= DATA SEGMENT =
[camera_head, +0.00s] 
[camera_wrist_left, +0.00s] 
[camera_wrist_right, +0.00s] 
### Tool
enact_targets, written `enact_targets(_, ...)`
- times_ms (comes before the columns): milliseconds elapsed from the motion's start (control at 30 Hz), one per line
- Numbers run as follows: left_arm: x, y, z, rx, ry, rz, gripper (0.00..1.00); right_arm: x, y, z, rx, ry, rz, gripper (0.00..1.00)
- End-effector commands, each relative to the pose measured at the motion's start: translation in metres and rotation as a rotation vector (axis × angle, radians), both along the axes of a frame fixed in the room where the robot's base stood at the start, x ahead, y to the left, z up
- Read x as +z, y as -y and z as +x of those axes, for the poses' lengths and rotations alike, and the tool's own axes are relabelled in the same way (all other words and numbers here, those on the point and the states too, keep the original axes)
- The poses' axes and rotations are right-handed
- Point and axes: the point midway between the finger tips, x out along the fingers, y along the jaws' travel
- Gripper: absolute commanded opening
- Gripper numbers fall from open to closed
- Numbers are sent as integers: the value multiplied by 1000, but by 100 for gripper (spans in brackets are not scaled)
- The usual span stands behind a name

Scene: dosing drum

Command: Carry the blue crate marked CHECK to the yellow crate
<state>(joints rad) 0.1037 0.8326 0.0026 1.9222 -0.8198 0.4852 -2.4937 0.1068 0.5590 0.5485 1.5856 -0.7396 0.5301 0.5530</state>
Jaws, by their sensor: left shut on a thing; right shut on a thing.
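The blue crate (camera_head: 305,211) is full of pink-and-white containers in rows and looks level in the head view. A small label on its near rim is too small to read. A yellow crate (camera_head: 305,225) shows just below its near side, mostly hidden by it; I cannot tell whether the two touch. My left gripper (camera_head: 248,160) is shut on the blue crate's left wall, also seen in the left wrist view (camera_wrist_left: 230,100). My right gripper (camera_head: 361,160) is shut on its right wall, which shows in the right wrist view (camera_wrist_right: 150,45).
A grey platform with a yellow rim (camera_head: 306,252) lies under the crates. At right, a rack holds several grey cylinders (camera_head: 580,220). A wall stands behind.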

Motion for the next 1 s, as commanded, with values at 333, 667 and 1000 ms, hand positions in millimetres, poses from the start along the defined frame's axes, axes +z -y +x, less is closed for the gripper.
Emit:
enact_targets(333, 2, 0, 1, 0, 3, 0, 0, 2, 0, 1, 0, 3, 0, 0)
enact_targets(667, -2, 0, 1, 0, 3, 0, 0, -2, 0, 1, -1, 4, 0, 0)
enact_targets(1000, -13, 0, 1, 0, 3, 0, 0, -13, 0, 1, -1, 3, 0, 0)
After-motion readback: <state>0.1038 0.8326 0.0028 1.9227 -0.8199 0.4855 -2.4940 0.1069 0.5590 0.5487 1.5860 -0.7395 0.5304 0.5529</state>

= YOUR TASK =
Only the lines from the one bearing "- Numbers are" through the one bearing "Command: Carry the" should be repeated, exactly as given.

= OUTPUT =
- Numbers are sent as integers: the value multiplied by 1000, but by 100 for gripper (spans in brackets are not scaled)
- The usual span stands behind a name

Scene: dosing drum

Command: Carry the blue crate marked CHECK to the yellow crate

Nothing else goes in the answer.